[Robot state and action records]
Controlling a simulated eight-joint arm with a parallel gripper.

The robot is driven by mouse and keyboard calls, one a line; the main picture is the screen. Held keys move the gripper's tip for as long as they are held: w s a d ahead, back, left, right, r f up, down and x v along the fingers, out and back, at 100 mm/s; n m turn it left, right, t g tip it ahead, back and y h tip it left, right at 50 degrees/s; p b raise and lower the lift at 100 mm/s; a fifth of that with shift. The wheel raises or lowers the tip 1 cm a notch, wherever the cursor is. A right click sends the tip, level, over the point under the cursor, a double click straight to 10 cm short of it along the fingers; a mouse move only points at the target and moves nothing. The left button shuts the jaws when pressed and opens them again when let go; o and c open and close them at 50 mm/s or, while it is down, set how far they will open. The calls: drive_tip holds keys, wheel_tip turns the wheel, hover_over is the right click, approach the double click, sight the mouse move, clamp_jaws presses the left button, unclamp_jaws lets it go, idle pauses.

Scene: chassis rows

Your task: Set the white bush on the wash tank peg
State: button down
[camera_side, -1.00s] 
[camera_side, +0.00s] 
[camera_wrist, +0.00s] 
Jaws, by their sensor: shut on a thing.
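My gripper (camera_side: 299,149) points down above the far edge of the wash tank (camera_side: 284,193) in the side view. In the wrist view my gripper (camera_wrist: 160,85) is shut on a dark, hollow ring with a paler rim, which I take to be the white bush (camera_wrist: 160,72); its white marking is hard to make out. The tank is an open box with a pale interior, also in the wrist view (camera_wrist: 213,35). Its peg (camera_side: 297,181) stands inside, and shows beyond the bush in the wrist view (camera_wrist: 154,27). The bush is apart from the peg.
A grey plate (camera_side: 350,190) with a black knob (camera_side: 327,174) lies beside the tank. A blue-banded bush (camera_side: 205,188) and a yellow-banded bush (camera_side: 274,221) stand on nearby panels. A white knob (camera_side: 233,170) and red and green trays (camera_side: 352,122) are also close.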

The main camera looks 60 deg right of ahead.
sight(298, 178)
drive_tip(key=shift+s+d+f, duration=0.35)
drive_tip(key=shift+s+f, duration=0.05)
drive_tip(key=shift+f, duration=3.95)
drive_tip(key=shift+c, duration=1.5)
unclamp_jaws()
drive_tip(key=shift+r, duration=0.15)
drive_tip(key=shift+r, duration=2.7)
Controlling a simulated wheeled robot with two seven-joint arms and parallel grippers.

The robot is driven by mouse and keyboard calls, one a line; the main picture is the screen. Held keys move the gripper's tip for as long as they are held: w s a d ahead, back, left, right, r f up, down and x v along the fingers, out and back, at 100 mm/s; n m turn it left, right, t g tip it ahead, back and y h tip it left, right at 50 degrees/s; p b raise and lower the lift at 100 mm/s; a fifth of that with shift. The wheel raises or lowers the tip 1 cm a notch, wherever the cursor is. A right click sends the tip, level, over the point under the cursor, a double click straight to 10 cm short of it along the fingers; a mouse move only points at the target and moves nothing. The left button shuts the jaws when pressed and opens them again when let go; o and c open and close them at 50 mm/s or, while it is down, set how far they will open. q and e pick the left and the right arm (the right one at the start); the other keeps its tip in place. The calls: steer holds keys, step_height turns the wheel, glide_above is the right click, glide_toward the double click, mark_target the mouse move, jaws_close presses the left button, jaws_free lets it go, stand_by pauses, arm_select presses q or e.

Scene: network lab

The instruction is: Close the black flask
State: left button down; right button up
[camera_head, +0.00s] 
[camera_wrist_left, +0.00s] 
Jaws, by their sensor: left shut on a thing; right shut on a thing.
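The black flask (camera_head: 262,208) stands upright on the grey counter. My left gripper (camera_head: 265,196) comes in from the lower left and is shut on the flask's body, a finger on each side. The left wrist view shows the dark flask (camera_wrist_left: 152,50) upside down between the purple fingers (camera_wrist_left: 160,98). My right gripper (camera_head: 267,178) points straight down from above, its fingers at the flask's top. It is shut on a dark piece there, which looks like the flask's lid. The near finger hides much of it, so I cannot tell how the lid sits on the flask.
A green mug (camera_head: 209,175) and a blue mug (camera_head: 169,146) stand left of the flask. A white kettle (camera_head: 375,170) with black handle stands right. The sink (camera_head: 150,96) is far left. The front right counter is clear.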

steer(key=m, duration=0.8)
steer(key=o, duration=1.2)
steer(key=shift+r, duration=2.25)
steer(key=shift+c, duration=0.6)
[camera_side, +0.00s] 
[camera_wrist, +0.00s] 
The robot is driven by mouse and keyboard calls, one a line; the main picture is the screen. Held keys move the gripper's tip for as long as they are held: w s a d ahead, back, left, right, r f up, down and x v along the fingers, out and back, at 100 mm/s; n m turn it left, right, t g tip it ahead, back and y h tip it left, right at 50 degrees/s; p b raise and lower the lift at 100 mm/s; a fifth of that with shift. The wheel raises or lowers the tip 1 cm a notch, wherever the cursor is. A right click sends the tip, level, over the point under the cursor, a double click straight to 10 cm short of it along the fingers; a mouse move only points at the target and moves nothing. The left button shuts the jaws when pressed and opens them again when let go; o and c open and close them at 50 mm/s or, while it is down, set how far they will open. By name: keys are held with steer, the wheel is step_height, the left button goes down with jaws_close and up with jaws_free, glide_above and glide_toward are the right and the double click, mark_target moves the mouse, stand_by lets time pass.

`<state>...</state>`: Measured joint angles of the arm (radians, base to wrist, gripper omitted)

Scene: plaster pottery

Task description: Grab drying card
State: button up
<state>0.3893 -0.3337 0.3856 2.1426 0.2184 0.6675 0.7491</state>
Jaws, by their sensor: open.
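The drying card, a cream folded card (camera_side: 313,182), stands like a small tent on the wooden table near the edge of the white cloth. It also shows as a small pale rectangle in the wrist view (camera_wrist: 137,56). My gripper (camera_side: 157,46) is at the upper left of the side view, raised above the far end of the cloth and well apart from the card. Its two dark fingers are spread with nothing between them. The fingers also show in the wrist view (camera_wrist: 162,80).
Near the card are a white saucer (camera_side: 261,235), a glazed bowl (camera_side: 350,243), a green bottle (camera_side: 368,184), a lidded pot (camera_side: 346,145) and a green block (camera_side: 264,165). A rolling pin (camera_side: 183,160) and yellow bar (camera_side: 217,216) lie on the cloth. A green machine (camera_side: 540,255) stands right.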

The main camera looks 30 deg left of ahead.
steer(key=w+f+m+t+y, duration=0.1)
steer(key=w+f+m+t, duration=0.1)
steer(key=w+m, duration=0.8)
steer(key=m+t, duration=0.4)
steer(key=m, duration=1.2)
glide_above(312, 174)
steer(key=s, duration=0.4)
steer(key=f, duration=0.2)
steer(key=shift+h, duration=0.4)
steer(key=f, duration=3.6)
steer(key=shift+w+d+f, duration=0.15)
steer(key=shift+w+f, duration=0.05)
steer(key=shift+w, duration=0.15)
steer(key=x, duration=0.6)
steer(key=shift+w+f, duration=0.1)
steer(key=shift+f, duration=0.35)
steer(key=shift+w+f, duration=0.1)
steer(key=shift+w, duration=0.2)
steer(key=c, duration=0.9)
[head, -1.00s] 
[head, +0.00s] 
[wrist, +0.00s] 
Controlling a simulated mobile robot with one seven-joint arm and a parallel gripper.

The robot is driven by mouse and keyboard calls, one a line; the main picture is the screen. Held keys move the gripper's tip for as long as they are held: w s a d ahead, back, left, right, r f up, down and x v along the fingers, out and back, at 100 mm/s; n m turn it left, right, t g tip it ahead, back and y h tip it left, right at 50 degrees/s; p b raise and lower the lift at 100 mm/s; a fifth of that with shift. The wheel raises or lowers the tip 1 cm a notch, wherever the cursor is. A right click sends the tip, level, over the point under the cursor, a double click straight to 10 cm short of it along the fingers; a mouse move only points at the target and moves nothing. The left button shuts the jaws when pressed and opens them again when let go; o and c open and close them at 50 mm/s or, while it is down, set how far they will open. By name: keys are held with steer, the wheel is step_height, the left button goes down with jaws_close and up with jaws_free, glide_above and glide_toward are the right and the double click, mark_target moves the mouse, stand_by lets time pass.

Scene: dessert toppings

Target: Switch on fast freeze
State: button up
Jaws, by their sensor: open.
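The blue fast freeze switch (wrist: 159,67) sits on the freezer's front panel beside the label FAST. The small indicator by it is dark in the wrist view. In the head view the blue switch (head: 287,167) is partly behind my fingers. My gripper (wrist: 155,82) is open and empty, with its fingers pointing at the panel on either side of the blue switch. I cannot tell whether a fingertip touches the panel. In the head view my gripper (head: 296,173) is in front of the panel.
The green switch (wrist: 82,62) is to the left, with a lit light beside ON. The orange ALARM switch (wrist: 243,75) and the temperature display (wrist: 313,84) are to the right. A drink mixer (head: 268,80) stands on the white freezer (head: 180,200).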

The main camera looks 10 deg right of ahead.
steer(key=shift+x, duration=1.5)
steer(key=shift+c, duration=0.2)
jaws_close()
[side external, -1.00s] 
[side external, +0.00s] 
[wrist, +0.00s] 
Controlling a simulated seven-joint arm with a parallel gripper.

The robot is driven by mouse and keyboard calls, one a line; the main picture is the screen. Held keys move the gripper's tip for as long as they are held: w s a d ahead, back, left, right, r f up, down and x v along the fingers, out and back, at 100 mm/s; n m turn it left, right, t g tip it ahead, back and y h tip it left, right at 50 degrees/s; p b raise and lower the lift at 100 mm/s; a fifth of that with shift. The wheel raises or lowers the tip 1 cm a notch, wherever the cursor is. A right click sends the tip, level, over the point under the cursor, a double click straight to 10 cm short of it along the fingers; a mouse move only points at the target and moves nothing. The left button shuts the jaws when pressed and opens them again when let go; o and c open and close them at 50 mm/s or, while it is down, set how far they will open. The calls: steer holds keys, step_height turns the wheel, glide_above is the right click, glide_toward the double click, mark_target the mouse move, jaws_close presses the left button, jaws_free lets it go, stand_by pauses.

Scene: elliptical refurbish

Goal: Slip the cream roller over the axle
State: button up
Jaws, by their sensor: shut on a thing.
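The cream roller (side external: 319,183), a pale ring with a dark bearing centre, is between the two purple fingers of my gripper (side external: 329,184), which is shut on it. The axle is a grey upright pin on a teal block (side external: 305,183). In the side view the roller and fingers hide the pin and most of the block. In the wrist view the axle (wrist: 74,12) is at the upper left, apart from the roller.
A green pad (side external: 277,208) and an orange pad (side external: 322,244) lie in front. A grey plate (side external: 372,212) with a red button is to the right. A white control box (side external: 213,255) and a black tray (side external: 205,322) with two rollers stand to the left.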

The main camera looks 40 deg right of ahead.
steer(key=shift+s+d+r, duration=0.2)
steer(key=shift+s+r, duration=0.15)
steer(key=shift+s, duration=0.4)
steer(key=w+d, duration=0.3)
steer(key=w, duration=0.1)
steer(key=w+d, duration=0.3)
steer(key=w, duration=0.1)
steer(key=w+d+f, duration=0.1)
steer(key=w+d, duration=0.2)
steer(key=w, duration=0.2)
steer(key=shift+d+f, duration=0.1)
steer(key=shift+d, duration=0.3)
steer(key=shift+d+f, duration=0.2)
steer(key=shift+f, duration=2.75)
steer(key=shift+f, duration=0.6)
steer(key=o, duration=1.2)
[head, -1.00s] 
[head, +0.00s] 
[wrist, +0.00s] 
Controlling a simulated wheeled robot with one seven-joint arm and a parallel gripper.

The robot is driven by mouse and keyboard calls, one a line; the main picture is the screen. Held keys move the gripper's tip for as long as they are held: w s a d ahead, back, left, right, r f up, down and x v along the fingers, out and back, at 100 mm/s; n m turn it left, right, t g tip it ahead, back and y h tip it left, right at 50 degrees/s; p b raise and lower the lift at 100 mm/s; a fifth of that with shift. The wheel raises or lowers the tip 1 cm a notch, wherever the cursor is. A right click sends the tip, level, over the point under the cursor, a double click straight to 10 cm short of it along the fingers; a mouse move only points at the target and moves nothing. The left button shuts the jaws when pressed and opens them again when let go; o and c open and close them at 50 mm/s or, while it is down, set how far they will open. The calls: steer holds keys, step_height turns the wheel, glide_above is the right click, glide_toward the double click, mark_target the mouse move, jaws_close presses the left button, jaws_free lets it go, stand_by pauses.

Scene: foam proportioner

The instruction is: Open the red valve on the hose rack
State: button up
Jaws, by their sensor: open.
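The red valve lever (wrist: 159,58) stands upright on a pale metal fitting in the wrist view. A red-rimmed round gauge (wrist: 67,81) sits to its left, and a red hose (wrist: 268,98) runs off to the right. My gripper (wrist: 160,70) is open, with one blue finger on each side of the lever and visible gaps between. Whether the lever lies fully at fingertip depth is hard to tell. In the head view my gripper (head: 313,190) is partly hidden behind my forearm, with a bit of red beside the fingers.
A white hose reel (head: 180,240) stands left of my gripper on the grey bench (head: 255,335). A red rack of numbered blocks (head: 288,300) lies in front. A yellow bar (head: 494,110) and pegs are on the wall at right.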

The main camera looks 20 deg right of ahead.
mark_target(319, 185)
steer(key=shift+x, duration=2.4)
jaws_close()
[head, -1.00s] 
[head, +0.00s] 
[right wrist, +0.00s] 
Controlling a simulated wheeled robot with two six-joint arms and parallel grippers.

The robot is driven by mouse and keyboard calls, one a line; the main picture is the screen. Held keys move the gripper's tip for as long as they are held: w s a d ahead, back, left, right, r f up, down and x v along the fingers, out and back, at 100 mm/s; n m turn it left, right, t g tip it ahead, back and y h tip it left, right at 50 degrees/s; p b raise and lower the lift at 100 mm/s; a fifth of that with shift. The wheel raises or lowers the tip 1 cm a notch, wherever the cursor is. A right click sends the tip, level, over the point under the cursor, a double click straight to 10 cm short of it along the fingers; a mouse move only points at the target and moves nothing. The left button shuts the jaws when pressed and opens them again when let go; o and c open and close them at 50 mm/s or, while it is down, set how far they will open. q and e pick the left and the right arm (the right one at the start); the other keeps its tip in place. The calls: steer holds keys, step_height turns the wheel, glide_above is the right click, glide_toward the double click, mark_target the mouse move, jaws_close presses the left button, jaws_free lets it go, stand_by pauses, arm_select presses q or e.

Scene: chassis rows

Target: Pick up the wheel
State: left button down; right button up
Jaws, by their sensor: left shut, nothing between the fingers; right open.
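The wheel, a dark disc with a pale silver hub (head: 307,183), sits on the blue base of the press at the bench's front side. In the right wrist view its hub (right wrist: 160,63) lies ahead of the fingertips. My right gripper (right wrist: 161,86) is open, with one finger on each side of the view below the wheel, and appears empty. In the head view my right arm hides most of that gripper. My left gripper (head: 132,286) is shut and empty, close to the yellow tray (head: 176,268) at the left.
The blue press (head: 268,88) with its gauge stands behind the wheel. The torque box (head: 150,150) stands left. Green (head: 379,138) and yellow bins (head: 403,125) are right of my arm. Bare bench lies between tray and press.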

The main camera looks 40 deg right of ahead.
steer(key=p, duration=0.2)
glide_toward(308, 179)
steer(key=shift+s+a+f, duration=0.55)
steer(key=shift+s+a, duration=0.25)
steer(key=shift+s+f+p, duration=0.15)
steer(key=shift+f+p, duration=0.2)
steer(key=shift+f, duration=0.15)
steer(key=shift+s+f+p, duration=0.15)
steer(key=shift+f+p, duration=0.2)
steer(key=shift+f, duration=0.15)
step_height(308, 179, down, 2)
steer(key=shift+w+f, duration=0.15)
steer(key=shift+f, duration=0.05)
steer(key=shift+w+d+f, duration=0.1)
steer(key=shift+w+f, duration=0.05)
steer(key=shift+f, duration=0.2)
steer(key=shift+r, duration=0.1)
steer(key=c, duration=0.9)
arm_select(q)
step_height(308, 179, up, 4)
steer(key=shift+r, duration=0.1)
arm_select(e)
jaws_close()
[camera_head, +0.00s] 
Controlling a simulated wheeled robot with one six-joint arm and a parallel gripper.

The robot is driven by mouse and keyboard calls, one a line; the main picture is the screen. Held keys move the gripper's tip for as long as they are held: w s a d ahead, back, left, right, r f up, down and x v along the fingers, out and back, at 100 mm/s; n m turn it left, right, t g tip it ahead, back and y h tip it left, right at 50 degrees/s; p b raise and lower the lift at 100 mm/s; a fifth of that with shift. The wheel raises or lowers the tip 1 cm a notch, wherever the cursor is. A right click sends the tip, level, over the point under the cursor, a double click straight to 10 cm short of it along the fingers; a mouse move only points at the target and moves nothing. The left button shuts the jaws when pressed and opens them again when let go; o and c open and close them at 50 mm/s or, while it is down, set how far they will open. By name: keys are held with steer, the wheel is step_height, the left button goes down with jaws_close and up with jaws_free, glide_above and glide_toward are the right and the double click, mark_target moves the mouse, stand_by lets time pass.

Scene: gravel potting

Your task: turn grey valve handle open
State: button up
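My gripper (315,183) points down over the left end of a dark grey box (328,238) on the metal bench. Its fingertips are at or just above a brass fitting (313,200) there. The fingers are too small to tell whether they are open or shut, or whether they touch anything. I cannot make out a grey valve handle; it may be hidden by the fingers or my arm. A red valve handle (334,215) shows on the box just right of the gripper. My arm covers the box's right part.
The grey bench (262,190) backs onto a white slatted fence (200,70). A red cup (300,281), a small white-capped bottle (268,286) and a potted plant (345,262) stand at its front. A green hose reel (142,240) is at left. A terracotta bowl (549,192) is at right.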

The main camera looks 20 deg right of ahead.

THE REQUEST => How many lines in these entries hold the string "Scene"? Answer with the number alone.

WRITTEN REPLY => 8